Speaking to Kyle Cooke Goalkeeping on TikTok, Queens Park Rangers goalkeeper Asmir Begović claimed that while height is advantageous, it is not essential to making it at the top level. He said: “There’s a lot spoken about the physical attributes of a goalkeeper. For me, I’m on the taller side for sure. But I don’t think height is that essential. 

"I think you can make up for it in different ways. As long as you practise well, do your fundamentals, work really hard and have that mental strength, you can overcome a lack of height.

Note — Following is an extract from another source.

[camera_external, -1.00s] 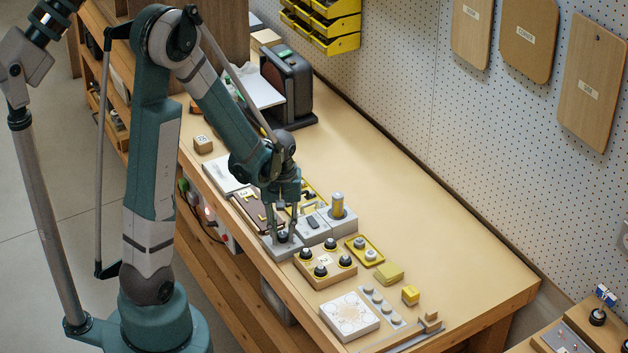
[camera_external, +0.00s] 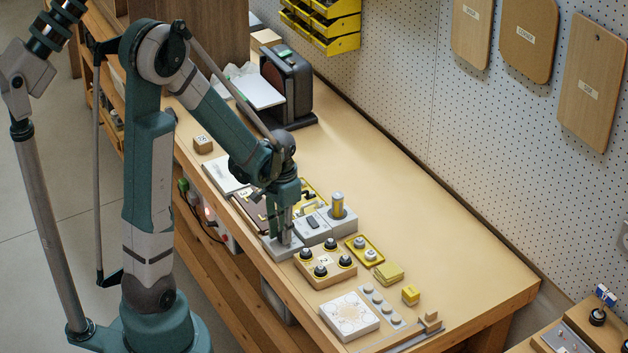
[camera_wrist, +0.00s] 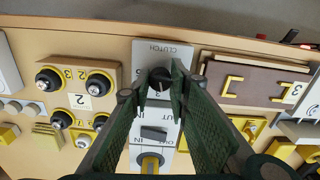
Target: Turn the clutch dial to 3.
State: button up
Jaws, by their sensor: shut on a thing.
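The clutch dial (camera_wrist: 159,79) is a small black knob on a grey plate (camera_wrist: 163,50) marked CLUTCH, at the upper middle of the wrist view. My gripper (camera_wrist: 161,84) is shut on the dial, with one fingertip on each side of it. The fingers hide most of the numbers around the dial, and I cannot tell which one it points to. In the external view my gripper (camera_external: 283,239) points straight down on the grey clutch plate (camera_external: 270,250) near the bench's front edge. The dial is hidden behind the fingers there.
A wooden block with several black knobs (camera_external: 325,267) stands close on the right. Grey boxes, one with a yellow cylinder (camera_external: 337,204), stand just behind. A brown board with yellow brackets (camera_wrist: 255,80) lies beside the plate. The bench's back half (camera_external: 400,200) is clear.

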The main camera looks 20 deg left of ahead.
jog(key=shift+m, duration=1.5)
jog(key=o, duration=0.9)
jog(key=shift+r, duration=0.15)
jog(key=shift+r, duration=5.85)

I don’t think it’s a necessity to be 6’5 or 6’6, especially in the modern game.”

Making sharp reflex saves from low shots can sometimes be harder for taller goalkeepers due to the time it takes to get down to the ground, though this can be offset by other physical and technical factors. 

This is also something that Barthez alluded to in his Le Parisien interview. Speaking about Donnarumma and his flaws as a shot stopper, the former French goalkeeper said: “Coman’s goal (in the Bayern vs. PSG in the Champions League last year) illustrates the qualities and flaws of a goalkeeper of his height. 

"The problem is not the responsiveness on the goal, but is related to his technique, which was not the right one. He should have repelled the ball with his foot instead of trying with his hands. A smaller goalkeeper with more instinct and technique would have parried it.”

The statistics show that football still intrinsically prefers goalkeepers who are six foot tall or over. No number one goalkeeper in the Premier League in the 2023/24 season was under six foot.* 

For shorter goalkeepers in the past, it has been about maximising the creative aspects of shot stopping to make up for their smaller stature. However, as Barthez mentioned, even the value of creativity is becoming a marginalised aspect of modern football, with clubs and academy systems increasingly opting for height as a starting point, before assessing talent.

*Statistics taken from FIFA, including all goalkeepers with 10+ league appearances in 2023/24 season.